The six-hour loop is made up of various combinations of the same footage edited to create different musical variations. Douglas’s approach here is in keeping with his previous moving-image works, which often play with recombining and reshuffling material to create multiple variations. His method also works nicely as a nod to the innovative sound editing techniques employed by Davis and producer Teo Macero on albums like Bitches Brew (1970) and On The Corner (1972), which were meticulously constructed in post-production from hours of improvisations.
In Luanda-Kinshasa the same shots containing the same individual improvised riffs recur numerous times, but always in different combinations, so that, as far as I could tell, no musical passage repeats itself identically over the course of the video. The finely tuned sound mix, which subtly foregrounds whatever instrument the camera is focused on, contributes to the illusion that we are witnessing a continuous “real-time” session. This is countered by the uncanny, ghostly presence of the people on the periphery of recording session who remain in the same spot repeating the same task for the entire video (the most visible such character is a technician in coveralls who fiddles at a repair in the corner for the whole six hours).

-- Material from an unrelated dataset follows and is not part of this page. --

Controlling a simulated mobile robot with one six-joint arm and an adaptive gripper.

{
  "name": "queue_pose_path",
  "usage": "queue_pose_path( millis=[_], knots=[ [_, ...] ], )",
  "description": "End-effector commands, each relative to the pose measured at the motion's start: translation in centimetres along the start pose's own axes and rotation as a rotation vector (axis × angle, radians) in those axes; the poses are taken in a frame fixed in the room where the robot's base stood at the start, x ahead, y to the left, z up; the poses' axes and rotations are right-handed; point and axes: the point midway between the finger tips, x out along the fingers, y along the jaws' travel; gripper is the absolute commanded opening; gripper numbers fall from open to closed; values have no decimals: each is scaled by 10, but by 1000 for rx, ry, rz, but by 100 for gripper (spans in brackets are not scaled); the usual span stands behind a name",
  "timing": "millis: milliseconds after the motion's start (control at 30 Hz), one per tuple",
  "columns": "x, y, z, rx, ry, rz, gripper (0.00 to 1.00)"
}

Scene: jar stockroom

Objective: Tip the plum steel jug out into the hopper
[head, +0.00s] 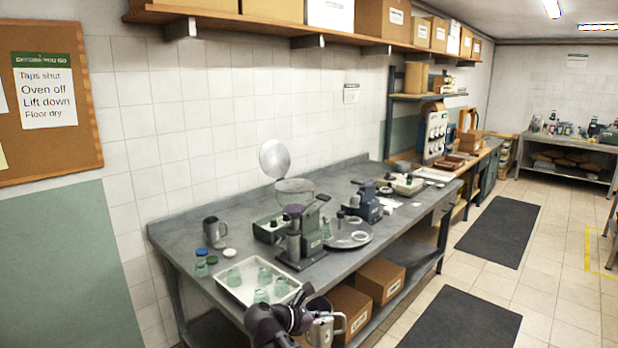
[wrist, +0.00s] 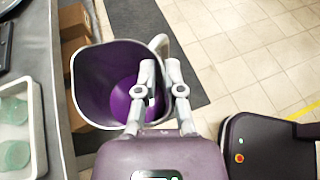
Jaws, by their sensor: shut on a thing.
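The plum steel jug (wrist: 96,78) is in my gripper (wrist: 160,68), with its mouth toward the wrist camera. Its inside is plum, with a brighter purple round area at the bottom; I cannot tell whether that is contents or lining. The fingers close at the jug's handle side, beside the rim. In the head view the jug (head: 322,312) and my gripper (head: 309,322) are in front of the bench's near edge, low in the picture. The hopper (head: 295,186) appears to be the clear bowl on the bench machine, with a round lid (head: 274,158) raised behind it.
A white tray of greenish glass jars (head: 235,292) lies on the near bench, also in the wrist view (wrist: 40,130).

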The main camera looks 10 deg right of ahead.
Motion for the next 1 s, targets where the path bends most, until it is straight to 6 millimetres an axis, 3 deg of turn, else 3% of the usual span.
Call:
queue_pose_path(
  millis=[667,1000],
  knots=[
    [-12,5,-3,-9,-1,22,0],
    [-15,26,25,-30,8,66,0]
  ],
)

The effect is to create a disorienting state in which everything is familiar but also in flux, ceaselessly evolving and constantly repeating, seemingly naturalistic and blatantly unreal. With a surprisingly light touch, Douglas conjures an inviting illusion while provoking an attentiveness that encourages us to scrutinize the past he is invoking. Ultimately, Luanda-Kinshasa achieves a kind of musical form of thought that is both viscerally enjoyable and intellectually challenging.